## Your objective
Lines before the one containing "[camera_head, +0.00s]" are excluded; print that line and every line after it through the end of the material below, exactly.

───── Dataset excerpt

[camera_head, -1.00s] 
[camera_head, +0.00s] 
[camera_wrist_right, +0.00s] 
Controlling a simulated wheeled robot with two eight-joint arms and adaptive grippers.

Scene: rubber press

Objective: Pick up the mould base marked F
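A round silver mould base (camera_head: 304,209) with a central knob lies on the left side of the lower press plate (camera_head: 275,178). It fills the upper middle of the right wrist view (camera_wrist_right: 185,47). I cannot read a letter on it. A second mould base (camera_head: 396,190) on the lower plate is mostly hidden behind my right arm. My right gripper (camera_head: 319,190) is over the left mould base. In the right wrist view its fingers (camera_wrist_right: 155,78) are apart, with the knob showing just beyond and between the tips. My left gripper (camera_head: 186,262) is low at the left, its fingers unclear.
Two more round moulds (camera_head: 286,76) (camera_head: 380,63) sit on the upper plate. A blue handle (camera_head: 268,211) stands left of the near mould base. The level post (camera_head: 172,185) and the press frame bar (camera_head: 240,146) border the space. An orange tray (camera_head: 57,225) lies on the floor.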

──────────

## Expected answer
[camera_head, +0.00s] 
[camera_wrist_right, +0.00s] 
Controlling a simulated wheeled robot with two eight-joint arms and adaptive grippers.

Scene: rubber press

Objective: Pick up the mould base marked F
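A round silver mould base (camera_head: 304,209) with a central knob lies on the left side of the lower press plate (camera_head: 275,178). It fills the upper middle of the right wrist view (camera_wrist_right: 185,47). I cannot read a letter on it. A second mould base (camera_head: 396,190) on the lower plate is mostly hidden behind my right arm. My right gripper (camera_head: 319,190) is over the left mould base. In the right wrist view its fingers (camera_wrist_right: 155,78) are apart, with the knob showing just beyond and between the tips. My left gripper (camera_head: 186,262) is low at the left, its fingers unclear.
Two more round moulds (camera_head: 286,76) (camera_head: 380,63) sit on the upper plate. A blue handle (camera_head: 268,211) stands left of the near mould base. The level post (camera_head: 172,185) and the press frame bar (camera_head: 240,146) border the space. An orange tray (camera_head: 57,225) lies on the floor.

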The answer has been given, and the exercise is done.